The zombie attack scenes in 28 Days Later. The bank robbery sequence in inside man. All of these use high shutter speeds or manipulate the shutter angle, to mess with the audience's head. This technique is most useful for sports, music videos and narrative projects. Where it compliments the story or the scene at hand. To get the equivalent of that with a shutter angle when shooting at 24 frames per second. Again, you just want to shoot at a much lower shutter angle such as 11 degrees.

And you'll get pretty much that same strobe like effect. Now another way that we can manipulate shutter speed is to boost the exposure for low light situations. Now this is probably the most common reason that camera people manipulate shutter speed, is just to compensate for low lighting conditions a little bit. The primary purpose of shutter speed remember, is to control how motion is portrayed on video. But the secondary purpose is to help manipulate exposure. It's standard practice for many videographers to lower their shutter speed one or two settings below normal.

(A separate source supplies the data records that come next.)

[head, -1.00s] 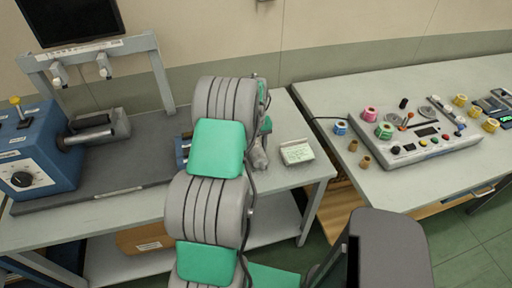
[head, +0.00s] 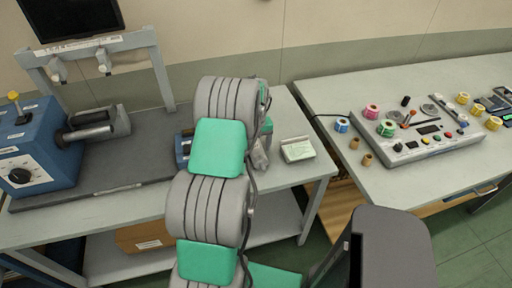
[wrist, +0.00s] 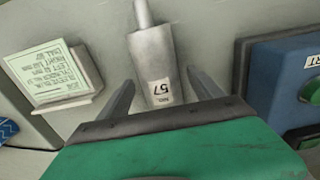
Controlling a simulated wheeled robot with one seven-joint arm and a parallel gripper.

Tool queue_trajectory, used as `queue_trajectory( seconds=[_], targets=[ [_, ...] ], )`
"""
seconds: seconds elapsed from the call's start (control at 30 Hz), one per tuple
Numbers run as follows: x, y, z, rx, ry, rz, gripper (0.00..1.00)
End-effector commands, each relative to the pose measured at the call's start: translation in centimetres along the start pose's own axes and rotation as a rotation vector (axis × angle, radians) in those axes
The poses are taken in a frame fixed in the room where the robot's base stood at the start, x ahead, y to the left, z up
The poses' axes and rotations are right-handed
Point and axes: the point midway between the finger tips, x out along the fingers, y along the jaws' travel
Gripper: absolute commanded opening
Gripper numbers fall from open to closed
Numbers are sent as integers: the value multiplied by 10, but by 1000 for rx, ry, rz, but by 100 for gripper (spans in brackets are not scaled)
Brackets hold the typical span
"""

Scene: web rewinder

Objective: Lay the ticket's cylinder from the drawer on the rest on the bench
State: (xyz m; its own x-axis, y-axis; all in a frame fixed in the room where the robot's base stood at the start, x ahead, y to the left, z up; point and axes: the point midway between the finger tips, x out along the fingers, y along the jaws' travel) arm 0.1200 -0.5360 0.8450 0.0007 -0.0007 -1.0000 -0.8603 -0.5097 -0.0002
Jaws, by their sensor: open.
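A grey cylinder (wrist: 153,60) with a thin shaft and a white label reading 57 lies between my fingers in the wrist view. My gripper (wrist: 160,84) is open, with one finger on each side of the cylinder's labelled end. I cannot tell whether the fingers touch it. The cylinder (head: 261,153) also shows in the head view beside my arm, over the left bench (head: 290,120). The ticket (wrist: 55,75) is a pale green printed card on a small stand left of the cylinder; it also stands on the bench in the head view (head: 298,149). I cannot make out a rest under the cylinder.
The blue rewinder (head: 38,150) is at the far left. The right bench (head: 420,185) holds a console (head: 425,140) and coloured rolls. Wooden drawer-like parts (head: 345,205) show below it.

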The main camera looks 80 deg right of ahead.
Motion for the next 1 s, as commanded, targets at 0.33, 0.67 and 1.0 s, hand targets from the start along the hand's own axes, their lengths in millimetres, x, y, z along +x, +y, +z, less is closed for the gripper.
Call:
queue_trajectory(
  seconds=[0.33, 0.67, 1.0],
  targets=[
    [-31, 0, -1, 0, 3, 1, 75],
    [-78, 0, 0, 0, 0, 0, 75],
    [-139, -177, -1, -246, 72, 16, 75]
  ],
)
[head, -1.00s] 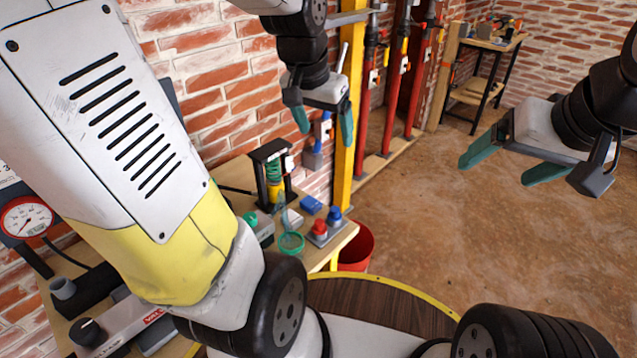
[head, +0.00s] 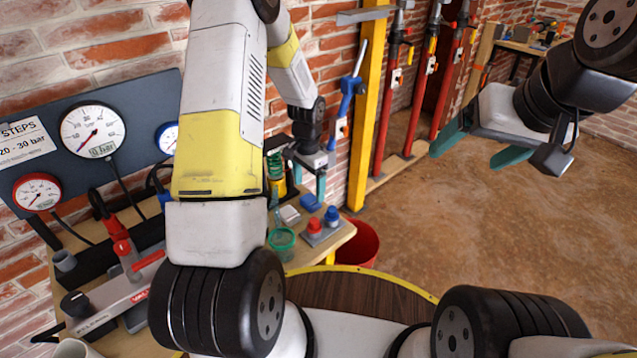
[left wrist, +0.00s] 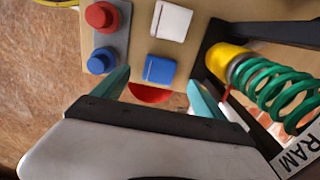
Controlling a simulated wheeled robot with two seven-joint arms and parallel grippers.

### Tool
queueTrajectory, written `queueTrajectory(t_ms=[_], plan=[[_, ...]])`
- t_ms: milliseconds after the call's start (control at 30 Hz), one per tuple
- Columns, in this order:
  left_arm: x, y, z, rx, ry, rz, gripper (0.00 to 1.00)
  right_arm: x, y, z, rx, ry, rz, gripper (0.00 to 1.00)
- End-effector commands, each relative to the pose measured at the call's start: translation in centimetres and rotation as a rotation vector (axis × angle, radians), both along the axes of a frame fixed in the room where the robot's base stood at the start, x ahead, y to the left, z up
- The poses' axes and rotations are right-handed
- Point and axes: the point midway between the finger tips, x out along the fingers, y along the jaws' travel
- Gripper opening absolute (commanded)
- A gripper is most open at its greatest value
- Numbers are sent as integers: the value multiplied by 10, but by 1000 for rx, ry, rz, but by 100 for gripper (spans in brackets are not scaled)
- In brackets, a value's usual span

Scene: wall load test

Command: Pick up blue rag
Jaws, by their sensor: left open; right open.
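The blue rag (head: 311,202) is a small folded blue pad lying on the wooden bench near its right end. It also shows in the left wrist view (left wrist: 160,70), just beyond and between the fingertips. My left gripper (head: 309,183) is open, pointing down above the rag, with its teal fingers apart. Nothing is between the fingers; whether they touch the rag I cannot tell. My right gripper (head: 478,148) is open and empty over the floor at the right, far from the rag.
Beside the rag are a white pad (left wrist: 171,21), a box with red and blue buttons (head: 323,230), a green round container (head: 282,243) and a green spring (left wrist: 271,88). A red bucket (head: 360,243) stands past the bench edge. A yellow post (head: 369,110) rises behind.

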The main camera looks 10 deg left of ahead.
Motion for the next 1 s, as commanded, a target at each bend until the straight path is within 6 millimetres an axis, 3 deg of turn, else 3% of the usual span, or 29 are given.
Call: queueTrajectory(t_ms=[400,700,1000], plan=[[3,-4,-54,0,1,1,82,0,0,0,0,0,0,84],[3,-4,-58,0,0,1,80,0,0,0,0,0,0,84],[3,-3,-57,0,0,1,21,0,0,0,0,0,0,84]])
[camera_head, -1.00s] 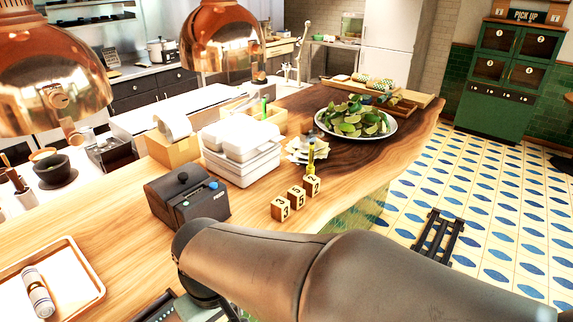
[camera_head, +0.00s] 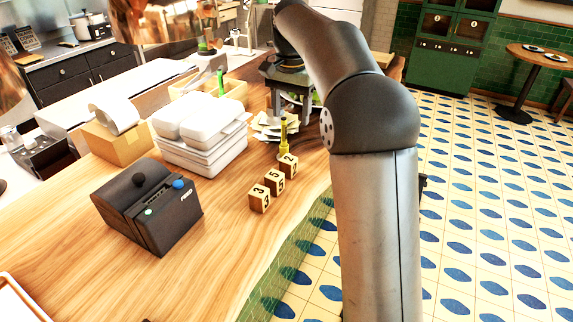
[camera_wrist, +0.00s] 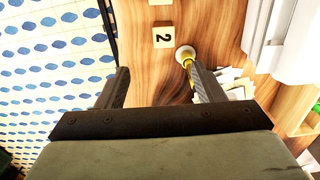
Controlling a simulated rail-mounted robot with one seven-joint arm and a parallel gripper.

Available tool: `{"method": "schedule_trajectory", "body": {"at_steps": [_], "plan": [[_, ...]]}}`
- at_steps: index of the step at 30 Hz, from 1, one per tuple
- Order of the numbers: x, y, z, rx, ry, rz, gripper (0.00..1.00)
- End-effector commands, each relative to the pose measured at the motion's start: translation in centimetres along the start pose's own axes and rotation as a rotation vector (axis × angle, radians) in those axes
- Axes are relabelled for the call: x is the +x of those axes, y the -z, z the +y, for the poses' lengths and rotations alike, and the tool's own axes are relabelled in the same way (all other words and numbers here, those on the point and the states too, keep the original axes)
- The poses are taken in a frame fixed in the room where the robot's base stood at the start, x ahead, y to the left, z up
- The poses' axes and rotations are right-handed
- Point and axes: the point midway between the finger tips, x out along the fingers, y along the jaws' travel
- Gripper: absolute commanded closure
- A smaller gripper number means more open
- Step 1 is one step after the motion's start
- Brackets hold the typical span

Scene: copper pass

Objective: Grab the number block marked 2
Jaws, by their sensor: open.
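The number block marked 2 (camera_head: 288,164) is a small wooden cube on the counter, the farthest in a row with the blocks marked 5 (camera_head: 274,182) and 3 (camera_head: 259,199). In the wrist view the 2 block (camera_wrist: 163,37) lies above and beyond the space between my fingertips, not between them. My gripper (camera_head: 290,116) points down over the counter behind the blocks. Its two fingers stand apart in the wrist view (camera_wrist: 163,76), with nothing held. Part of another block (camera_wrist: 160,3) is cut off at that view's top edge.
White containers (camera_head: 203,150) and a dark machine (camera_head: 147,207) stand left. The counter edge drops off right.

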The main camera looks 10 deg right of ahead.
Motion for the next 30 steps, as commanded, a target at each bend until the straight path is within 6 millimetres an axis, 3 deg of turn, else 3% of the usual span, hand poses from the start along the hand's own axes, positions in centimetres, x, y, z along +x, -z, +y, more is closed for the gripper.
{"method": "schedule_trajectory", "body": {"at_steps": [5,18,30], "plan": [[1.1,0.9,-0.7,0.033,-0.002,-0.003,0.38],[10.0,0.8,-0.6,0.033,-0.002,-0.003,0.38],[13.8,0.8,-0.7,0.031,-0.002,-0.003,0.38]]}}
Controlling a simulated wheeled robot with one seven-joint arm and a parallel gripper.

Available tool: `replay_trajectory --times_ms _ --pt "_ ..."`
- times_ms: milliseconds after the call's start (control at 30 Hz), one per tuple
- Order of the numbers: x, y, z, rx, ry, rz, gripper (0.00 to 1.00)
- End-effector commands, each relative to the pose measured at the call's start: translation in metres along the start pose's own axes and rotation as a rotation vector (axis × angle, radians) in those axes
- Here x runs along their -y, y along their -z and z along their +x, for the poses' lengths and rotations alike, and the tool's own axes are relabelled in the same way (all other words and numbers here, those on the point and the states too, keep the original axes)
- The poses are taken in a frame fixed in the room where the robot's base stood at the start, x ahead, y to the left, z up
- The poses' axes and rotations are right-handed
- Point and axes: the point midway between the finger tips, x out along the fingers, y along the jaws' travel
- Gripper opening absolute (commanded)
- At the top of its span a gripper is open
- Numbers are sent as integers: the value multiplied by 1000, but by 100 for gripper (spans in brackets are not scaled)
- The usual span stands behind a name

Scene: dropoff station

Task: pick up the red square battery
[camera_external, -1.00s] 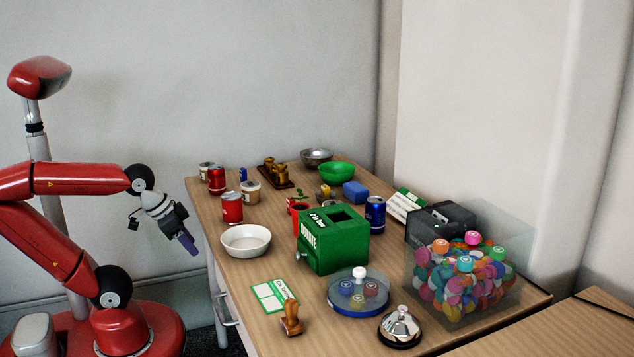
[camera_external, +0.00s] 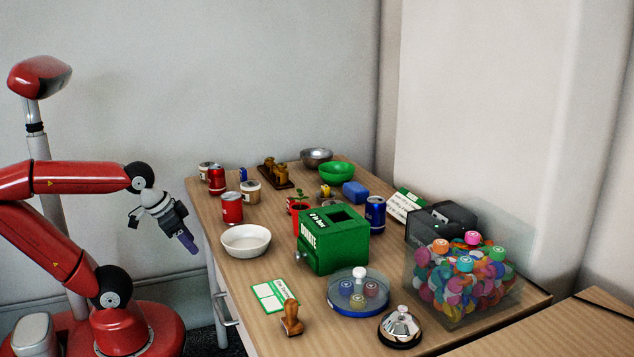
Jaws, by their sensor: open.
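I cannot make out a red square battery for certain in this view. Red items on the table (camera_external: 232,262) include a red can (camera_external: 216,180) at the back left and another red can (camera_external: 232,208) nearer the front edge. A red plant pot (camera_external: 297,207) stands behind the green donation box, partly hidden by it. Small coloured pieces, one reddish, sit under a clear dome on a blue base (camera_external: 358,307), too small to identify. My gripper (camera_external: 190,246) is open, left of the table and pointing down, apart from everything.
The green donation box (camera_external: 340,250) stands mid-table, with a white bowl (camera_external: 246,241) to its left. A clear bin of coloured pieces (camera_external: 465,280), a bell (camera_external: 400,327) and a wooden stamp (camera_external: 291,318) are toward the front. A blue can (camera_external: 375,214) stands behind the box.

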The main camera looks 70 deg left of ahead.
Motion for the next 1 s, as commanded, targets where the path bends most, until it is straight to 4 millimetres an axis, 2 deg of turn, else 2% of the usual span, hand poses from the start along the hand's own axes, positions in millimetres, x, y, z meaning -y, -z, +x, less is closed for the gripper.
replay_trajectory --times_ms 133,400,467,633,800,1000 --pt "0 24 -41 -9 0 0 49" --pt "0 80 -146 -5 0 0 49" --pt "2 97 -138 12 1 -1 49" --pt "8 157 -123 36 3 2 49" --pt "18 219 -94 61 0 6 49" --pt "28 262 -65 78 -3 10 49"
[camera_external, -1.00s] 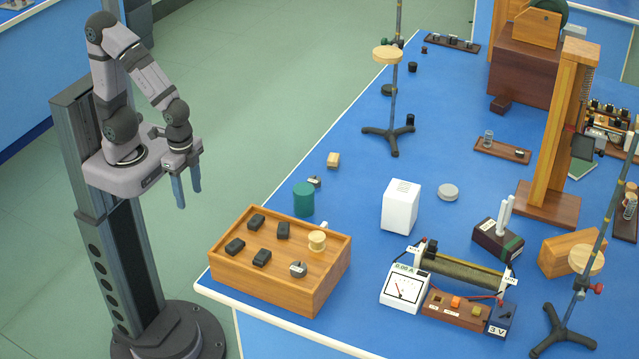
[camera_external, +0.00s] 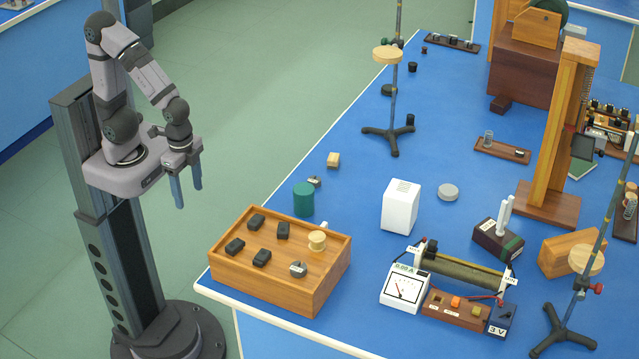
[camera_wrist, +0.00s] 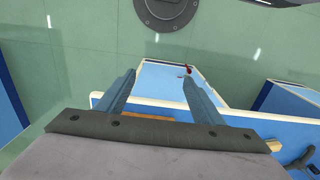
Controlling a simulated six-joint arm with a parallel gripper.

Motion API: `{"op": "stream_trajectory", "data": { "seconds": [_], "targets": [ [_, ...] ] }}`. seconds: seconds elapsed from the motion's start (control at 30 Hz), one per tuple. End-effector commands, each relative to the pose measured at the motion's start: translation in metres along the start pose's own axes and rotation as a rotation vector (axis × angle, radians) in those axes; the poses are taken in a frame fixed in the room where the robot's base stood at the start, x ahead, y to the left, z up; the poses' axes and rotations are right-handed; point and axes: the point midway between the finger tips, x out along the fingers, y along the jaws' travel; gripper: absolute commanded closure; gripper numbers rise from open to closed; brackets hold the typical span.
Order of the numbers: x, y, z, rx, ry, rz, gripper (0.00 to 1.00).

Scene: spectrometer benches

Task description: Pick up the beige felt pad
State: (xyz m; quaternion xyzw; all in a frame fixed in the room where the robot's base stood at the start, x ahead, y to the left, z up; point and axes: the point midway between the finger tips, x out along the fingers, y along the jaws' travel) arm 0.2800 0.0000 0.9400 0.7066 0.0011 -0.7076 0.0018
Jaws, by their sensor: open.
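My gripper (camera_external: 187,194) hangs fingers down left of the bench, over the floor, well apart from both. In the wrist view my gripper (camera_wrist: 158,83) is open, with nothing between its two blue-grey fingers.
The wooden box (camera_external: 262,290) holds several black blocks and stands at the near bench corner. A green cylinder (camera_external: 303,198), a white box (camera_external: 401,206), a meter (camera_external: 404,289) and a rod stand (camera_external: 393,139) are around.

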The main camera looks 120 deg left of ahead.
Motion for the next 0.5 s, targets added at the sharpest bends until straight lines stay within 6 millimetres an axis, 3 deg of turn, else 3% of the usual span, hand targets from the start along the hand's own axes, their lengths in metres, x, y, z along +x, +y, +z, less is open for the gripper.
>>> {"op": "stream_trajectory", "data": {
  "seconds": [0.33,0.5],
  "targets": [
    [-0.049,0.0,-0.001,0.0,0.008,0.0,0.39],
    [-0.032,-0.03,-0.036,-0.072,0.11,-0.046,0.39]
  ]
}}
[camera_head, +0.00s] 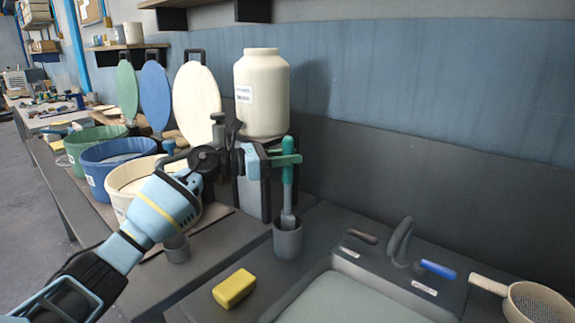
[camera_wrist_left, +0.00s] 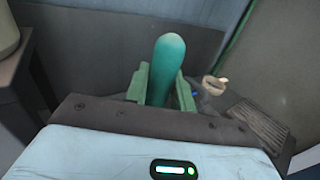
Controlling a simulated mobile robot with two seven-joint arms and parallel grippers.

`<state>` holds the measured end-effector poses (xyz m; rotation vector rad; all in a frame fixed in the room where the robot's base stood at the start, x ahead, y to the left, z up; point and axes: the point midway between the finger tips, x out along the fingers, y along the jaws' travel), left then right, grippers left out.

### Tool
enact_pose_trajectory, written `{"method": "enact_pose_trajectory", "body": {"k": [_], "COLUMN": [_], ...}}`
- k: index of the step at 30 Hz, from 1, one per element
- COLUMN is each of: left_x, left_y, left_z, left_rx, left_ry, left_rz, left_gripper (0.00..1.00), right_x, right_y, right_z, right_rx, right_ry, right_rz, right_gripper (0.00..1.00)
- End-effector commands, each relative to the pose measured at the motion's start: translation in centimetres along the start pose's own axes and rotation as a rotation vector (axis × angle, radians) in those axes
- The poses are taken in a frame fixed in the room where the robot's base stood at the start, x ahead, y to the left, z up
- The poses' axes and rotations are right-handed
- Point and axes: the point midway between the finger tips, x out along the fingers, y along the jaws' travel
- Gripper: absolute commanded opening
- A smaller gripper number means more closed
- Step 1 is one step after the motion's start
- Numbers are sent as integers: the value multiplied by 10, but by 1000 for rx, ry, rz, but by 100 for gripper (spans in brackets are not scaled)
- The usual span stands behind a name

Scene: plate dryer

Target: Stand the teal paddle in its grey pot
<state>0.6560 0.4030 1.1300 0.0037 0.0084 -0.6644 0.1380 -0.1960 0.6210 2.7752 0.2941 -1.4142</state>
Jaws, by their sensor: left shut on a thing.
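The teal paddle (camera_head: 288,180) is upright, with its grey lower end reaching down into the mouth of the grey pot (camera_head: 288,240). Whether its tip touches the pot's bottom is hidden. My left gripper (camera_head: 286,160) is shut on the teal handle near its top, above the pot. In the left wrist view the rounded teal handle end (camera_wrist_left: 168,60) stands between the two green fingers. The pot does not show in that view. My right gripper is not in view.
A cream jar (camera_head: 262,95) stands behind the gripper on a raised stand. Cream, blue (camera_head: 110,160) and green buckets are at left. A yellow sponge (camera_head: 234,288) lies in front of the pot. The sink (camera_head: 350,299) and a tap (camera_head: 401,240) are at right.

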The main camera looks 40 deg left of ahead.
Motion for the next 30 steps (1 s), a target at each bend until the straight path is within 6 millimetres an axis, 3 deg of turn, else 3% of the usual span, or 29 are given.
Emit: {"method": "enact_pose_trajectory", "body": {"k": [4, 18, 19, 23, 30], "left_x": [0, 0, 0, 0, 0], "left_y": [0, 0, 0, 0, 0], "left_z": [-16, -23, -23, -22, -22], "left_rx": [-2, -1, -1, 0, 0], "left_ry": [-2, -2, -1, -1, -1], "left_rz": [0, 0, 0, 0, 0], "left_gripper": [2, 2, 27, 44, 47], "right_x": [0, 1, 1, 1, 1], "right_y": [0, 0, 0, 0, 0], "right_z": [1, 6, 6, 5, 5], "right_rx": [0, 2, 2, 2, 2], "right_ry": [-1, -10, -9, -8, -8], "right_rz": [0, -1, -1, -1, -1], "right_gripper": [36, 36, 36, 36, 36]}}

So instead of shooting with a shutter speed of 1/48 when shooting at 24 frames per second, they might instead set their shutter speed to 1/32. Or even to 1/24th if they were feeling really wild and crazy. This means each frame of video is exposed a little bit longer. And therefore will be a little bit brighter. Now, unlike using gain, lowering your shutter speed naturally lets more light into the lens. So it's like being able to shoot a full stop below your lowest f stop without having any video noise side effect.

Because it's only a notch or two down from your normal shutter speed setting. This has a minimal effect on motion, that results in slightly more image blur. But not enough to be bothersome. I do this automatically just about any I'm shooting at an event that takes place at night. If you're using shutter angles, a higher shutter angle that lets in more light than normal, like 240 degrees. Should do the same trick for you just fine if you're shooting at 24 frames per second. Now another fun use of shutter speeds, if you lower your shutter speed way below normal.

Say in the 1/3 to 1/15 range. It will make stationary objects in the background appear as normal. But moving things will appear as colorful blurs. This creates a very surreal and dreamlike effect. This makes shooting at very slow shutter speeds a popular choice for flash backs and dream sequences. Another popular way shooters use this technique is to have a character hold perfectly still while the entire world zips by around them. As they appear as if they are frozen in time.

Now the last cool shutter speed trick I'll share with you guys, has limited applications, but it can come in handy. Shutter speeds of 1/3 or lower, let a lot more light into the lens than shooting at a normal shutter speed. Or a slightly slower shutter speed. When you use these super slow shutter speeds, our darkroom will appear on video as if it was fully lit or even over exposed. With no video noise added to the picture. In order to avoid overexposing your shot in this mode, you may need to close down your lens.

At these super-slow shutter speeds, motion appears extremely exaggerated. So rather than just getting a trailing image of moving subjects and objects are delayed, sometimes by several seconds. And fast-moving subjects may become barely perceptible phantom-like blurs. The second application of this effect is a little more specialized, and that's faking ghost footage. So to do this, just follow the same procedure I just told you in a darkened room and have an actor run or walk quickly through the scene.

And you've got yourself a video phantom. So that little trick could come in handy if you're shooting a paranormal reality TV show. And the real ghost fails to show up on set. So those are just some of the many ways and fun things you can do with shutter speed. Again, a lot of these effects you've seen before. And you might think that they involve some fancy special effect software. But many of these are simple and easy effects that can be done in camera with the tools that you have available to you right now.